Penentuan alokasi pupuk, lanjutnya, berdasarkan dua hal yakni luas lahan dan kinerja pemerintah daerah. Misalnya, jika alokasi tahun lalu tidak berhasil disalurkan dengan baik, jatahnya akan dialihkan ke provinsi lain. Meskipun demikian, Edi mengakui alokasi tersebut masih kurang dari kebutuhan riil di lapangan.
Menjelang akhir 2017, Badan Pusat Statistik (BPS) Lampung merilis luas lahan sawah Lampung seluas 400.566 hektare. Bandingkan dengan data BPS (2015) yang merilis luas sawah di Sumatera Selatan mencapain 774.502 hektare dan lahan sawah di Sumatera Utara pada 2016 seluas 435.814,5 hektare.

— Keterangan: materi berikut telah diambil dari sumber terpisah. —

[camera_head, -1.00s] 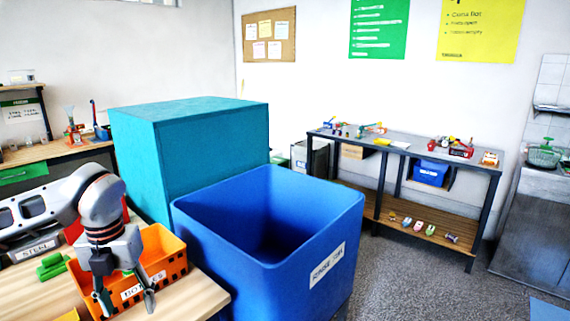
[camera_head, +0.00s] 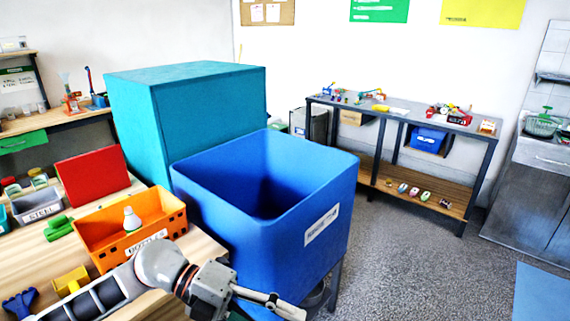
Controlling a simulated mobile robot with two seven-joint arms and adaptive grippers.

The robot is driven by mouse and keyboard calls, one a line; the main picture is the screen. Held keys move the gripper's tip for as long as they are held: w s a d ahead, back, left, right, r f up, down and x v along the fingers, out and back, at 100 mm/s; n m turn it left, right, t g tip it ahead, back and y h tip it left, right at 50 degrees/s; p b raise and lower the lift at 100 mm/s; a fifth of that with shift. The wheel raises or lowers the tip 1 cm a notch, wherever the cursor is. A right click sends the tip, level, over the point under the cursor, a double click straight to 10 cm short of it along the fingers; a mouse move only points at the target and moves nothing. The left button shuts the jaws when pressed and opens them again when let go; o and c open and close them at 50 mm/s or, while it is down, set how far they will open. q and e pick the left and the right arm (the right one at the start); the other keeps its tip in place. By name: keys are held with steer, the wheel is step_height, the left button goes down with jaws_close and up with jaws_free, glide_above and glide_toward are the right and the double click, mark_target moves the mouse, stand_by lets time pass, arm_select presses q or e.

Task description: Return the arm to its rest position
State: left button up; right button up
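My left arm comes in from the bottom left, and its gripper (camera_head: 272,302) points right, low in front of the blue bin. Its fingers are seen nearly side on, so I cannot tell whether they are apart; I see nothing held. The orange bin (camera_head: 178,222), with a label that seems to read "BOTTLES", stands on the wooden table (camera_head: 205,250) behind the arm. My right gripper is out of view.
A large open blue bin (camera_head: 325,195) stands right of the table, with a teal box (camera_head: 190,120) behind it. A red panel (camera_head: 92,180), a grey bin (camera_head: 38,207), green (camera_head: 58,228) and yellow (camera_head: 70,281) items are on the table.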

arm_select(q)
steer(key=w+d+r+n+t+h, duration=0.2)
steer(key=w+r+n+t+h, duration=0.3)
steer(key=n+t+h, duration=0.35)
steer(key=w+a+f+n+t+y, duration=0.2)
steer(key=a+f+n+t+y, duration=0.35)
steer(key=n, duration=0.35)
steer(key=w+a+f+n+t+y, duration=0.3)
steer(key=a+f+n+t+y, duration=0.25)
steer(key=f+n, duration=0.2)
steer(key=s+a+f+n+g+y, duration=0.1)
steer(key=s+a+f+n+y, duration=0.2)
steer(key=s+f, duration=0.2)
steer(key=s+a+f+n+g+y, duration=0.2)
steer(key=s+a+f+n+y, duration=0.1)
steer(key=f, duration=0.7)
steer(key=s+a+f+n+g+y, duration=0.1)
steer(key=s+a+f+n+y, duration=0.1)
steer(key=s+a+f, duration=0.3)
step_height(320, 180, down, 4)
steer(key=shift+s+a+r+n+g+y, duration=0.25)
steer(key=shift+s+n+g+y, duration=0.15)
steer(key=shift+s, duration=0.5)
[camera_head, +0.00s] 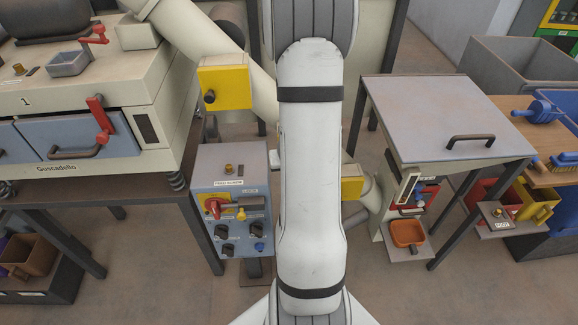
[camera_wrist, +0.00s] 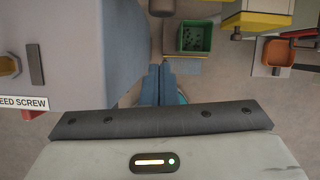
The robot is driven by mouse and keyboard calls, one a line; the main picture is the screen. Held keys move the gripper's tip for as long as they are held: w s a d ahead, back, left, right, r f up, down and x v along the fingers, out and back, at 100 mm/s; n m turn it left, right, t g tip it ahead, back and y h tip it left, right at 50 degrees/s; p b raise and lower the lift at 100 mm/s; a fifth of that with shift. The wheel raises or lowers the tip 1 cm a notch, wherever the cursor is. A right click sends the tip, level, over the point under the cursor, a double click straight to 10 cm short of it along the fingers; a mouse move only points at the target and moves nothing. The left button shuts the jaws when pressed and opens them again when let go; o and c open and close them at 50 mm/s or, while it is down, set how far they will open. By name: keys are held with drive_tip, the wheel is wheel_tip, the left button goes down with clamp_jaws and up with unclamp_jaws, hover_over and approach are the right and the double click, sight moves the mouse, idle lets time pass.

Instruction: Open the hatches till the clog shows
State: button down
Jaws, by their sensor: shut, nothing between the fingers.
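A yellow hatch box (camera_head: 225,85) sits on the diagonal cream pipe at upper left, and its cover looks shut. A second yellow hatch (camera_head: 352,187) is on the lower pipe, partly hidden behind my arm. A yellow part, apparently this lower hatch (camera_wrist: 262,18), shows at the top of the wrist view. No clog is visible. My gripper (camera_wrist: 166,70) shows dark blue fingers, shut and empty, beside the control box and apart from the yellow part. In the head view my arm hides the gripper.
The FEED SCREW control box (camera_head: 228,183) has a red switch and several knobs; its side (camera_wrist: 130,45) is close left of my fingers. A green tray with dark bits (camera_wrist: 195,37) lies ahead. A grey-topped cabinet (camera_head: 440,110) and orange tray (camera_head: 407,234) stand right.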

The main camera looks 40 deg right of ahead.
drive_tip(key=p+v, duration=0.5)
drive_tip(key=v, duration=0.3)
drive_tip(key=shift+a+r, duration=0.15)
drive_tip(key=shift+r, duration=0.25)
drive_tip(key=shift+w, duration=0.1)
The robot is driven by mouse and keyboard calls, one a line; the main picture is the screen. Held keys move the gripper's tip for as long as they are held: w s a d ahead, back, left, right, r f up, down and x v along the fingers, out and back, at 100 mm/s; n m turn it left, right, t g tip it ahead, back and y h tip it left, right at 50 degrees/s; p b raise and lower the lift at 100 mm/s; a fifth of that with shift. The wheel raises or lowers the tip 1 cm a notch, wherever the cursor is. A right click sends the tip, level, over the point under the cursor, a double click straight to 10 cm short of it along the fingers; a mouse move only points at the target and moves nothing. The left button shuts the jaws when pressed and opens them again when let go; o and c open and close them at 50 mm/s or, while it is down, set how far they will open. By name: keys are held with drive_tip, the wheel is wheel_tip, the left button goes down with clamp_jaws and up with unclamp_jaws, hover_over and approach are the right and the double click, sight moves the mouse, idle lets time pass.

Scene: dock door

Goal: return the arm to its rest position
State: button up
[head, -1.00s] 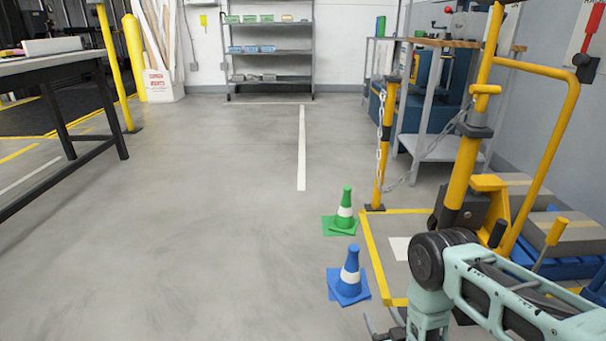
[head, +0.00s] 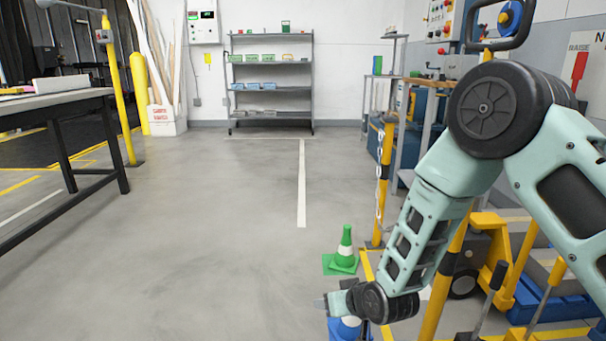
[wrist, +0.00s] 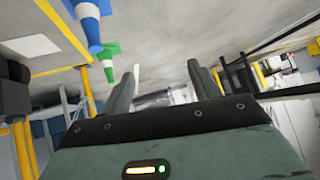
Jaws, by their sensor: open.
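My arm (head: 430,230) is bent, with its elbow high at the right of the head view and its forearm slanting down to the left. My gripper (head: 322,303) is at the lower middle, pointing left, in front of the top of the blue cone (head: 348,329) in the picture. In the wrist view my gripper (wrist: 162,82) has its two dark fingers apart, with nothing between them. The arm hides part of the workbench and the pallet jack behind it.
A green cone (head: 344,254) stands beyond the gripper. A yellow post (head: 383,180) with a chain and a yellow pallet jack (head: 490,250) are at right. A dark-legged table (head: 60,105) is at left, a shelf (head: 271,85) at the back. The middle floor is clear.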

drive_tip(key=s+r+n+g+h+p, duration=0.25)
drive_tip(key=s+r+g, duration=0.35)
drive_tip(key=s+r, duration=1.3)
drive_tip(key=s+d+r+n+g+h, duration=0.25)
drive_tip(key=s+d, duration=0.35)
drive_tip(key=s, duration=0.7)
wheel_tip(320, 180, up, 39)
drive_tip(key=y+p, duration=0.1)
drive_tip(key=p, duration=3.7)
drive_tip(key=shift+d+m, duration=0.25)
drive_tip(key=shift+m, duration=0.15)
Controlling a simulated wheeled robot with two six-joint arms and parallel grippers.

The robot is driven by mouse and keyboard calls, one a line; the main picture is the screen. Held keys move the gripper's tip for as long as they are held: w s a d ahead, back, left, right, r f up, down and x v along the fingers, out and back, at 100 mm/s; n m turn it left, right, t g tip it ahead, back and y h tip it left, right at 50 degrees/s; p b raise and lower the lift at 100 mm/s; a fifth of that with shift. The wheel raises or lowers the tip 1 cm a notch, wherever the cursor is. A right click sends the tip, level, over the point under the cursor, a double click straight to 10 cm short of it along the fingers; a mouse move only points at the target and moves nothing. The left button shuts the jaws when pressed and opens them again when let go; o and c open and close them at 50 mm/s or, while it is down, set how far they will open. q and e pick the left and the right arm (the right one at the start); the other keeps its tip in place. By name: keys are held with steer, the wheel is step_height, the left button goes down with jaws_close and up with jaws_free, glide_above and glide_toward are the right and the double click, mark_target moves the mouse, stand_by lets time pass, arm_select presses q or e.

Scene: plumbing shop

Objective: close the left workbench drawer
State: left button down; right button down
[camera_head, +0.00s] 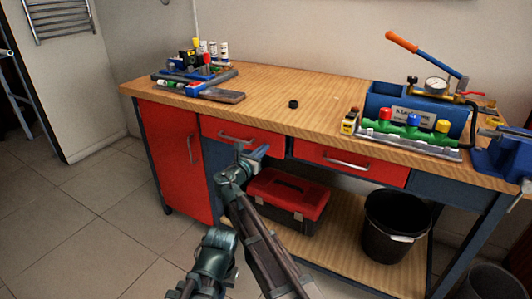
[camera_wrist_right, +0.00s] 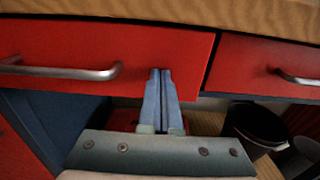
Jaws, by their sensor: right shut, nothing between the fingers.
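The left workbench drawer (camera_head: 225,129) has a red front and a silver bar handle (camera_head: 237,139). Its front also fills the upper left of the right wrist view (camera_wrist_right: 150,40). It looks shut or nearly shut; I cannot tell whether a small gap is left. My right gripper (camera_head: 263,150) is shut and empty, with its blue fingers together. In the right wrist view its fingertips (camera_wrist_right: 160,71) are at the lower right part of the drawer front, to the right of the handle (camera_wrist_right: 75,73). Contact is not clear. My left gripper is not in view.
The right drawer (camera_head: 350,162) is beside it. A red toolbox (camera_head: 287,200) and a black bucket (camera_head: 395,225) stand on the lower shelf. A red cabinet door (camera_head: 172,160) is at the left. Tools and a blue pump (camera_head: 400,105) stand on the wooden top.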

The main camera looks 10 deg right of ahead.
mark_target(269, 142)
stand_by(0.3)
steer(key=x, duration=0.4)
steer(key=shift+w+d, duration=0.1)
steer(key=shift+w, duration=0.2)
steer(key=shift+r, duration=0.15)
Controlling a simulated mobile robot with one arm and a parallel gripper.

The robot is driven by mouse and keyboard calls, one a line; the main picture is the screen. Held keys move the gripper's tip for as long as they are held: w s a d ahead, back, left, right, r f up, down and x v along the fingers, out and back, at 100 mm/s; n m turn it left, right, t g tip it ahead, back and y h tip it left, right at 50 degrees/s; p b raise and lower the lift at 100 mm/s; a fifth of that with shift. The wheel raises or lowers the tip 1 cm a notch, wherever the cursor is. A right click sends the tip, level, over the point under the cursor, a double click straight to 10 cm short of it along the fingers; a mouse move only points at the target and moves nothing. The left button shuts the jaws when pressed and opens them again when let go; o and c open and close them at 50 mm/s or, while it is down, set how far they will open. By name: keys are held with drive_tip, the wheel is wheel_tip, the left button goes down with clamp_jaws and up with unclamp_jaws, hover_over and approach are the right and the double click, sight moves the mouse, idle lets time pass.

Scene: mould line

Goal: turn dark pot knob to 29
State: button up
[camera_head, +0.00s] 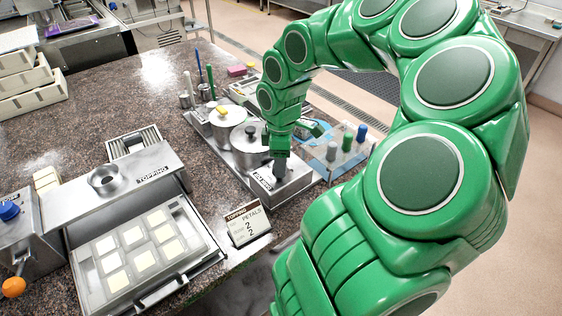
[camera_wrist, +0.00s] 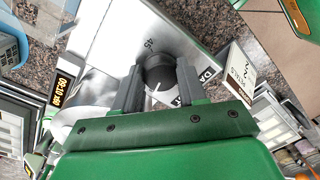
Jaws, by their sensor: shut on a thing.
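The dark pot knob (camera_wrist: 155,72) is a black round dial with a white pointer line, on a metal panel. In the wrist view the line points down and slightly left, and a printed 45 is beside the dial. Other scale marks are hidden or too small to read. My gripper (camera_wrist: 159,84) has one finger on each side of the knob and is shut on it. In the head view my gripper (camera_head: 280,167) reaches down to the front of the heating unit (camera_head: 298,186) and hides the knob. A steel pot (camera_head: 248,155) with a dark lid handle stands just behind.
A second pot with a yellow-handled lid (camera_head: 226,114) stands behind left. Blue, green and grey pegs (camera_head: 347,141) stand at right. An orange-lettered display (camera_wrist: 62,87) shows in the wrist view.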

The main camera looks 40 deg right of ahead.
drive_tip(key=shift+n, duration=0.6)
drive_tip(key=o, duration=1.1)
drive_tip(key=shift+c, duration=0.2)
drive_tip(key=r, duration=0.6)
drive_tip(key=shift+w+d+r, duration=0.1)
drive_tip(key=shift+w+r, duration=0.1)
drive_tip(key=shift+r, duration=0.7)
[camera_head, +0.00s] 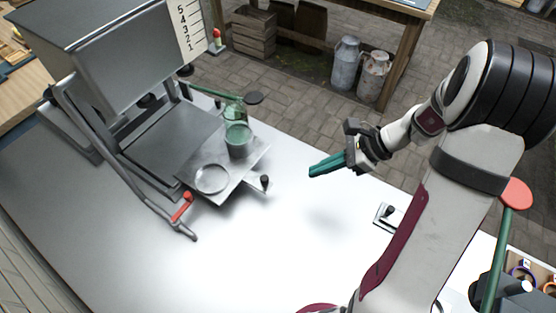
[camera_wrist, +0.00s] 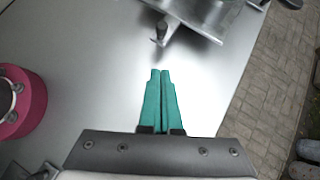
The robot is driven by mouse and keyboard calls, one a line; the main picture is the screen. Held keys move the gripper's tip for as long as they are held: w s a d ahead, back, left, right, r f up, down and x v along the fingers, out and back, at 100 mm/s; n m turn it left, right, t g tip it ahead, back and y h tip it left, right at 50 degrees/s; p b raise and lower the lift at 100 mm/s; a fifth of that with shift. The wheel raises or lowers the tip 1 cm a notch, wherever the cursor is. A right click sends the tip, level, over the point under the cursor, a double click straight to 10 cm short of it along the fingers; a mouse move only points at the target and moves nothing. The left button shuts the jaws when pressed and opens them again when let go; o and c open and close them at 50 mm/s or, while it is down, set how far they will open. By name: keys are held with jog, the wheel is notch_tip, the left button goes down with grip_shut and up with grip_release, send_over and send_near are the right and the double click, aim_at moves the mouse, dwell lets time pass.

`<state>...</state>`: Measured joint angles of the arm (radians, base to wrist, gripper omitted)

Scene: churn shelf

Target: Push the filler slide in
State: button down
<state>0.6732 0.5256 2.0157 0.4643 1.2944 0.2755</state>
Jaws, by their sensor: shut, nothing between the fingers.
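The filler slide is a flat grey metal plate (camera_head: 222,168) that sticks out from under the filler machine (camera_head: 130,60) toward the front right. A green-tinted glass bottle (camera_head: 238,138) stands on it beside an empty round ring (camera_head: 212,179). A short dark knob (camera_head: 265,183) stands at its front right edge. In the wrist view the slide's corner (camera_wrist: 205,12) and knob (camera_wrist: 162,30) show at the top. My gripper (camera_head: 312,170) has green fingers pressed together, empty, above the table to the right of the knob and apart from it. The fingers also show in the wrist view (camera_wrist: 161,72).
A red-handled lever (camera_head: 182,207) stands at the slide's left. The white table (camera_head: 270,255) is bare in front. A small plate with a dark knob (camera_head: 386,213) lies near the right edge. A pink round object (camera_wrist: 22,100) sits left in the wrist view.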

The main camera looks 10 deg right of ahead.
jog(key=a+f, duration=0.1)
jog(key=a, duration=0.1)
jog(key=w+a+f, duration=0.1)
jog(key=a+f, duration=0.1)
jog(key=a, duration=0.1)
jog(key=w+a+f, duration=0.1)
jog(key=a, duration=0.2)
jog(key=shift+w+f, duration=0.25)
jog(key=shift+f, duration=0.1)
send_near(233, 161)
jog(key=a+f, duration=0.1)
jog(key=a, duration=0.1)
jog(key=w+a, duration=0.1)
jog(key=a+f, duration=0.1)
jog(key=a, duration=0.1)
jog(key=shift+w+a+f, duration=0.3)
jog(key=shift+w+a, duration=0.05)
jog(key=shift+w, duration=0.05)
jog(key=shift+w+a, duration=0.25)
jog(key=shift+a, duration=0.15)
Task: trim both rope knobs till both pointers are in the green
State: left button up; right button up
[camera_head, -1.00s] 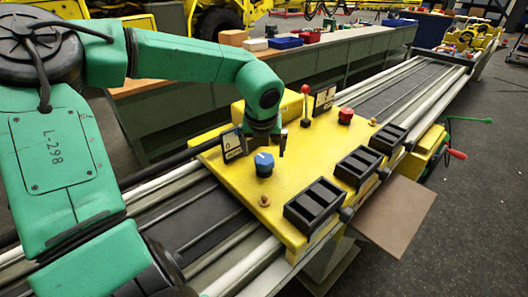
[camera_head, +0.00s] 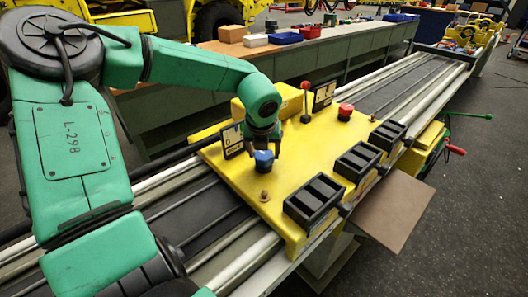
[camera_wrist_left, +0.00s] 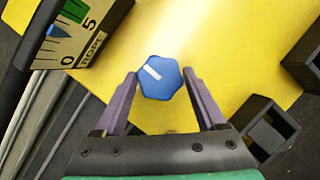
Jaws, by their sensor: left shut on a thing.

Faktor lain yang membuat Lampung selalu jawara jatah pupuk, kata Edi, terobosan penjualan pupuk online yang dicanangkan wakil gubernur Lampung (non aktif) Bachtiar Basri pada 6 Mei 2016 di Kecataman Candi Puro, Lampung Selatan. Kemudian, kembali dicanangkan gubernur Lampung (non aktif) Muhammad Ridho Ficardo pada 14 Maret 2017 di Kota Metro.
“Kinerja billing system ini telah diperiksa BPK (Badan Pemeriksa Keuangan) dan opininya bagus, meski masih ada beberapa catatan seperti keterlambatan pengiriman SP36. Tapi kalau pengiriman Urea sudah baik,” jelas Edi Yanto, didampingi Kabid PSP Dinas Pertanian TPH Lampung, Indriatmoko.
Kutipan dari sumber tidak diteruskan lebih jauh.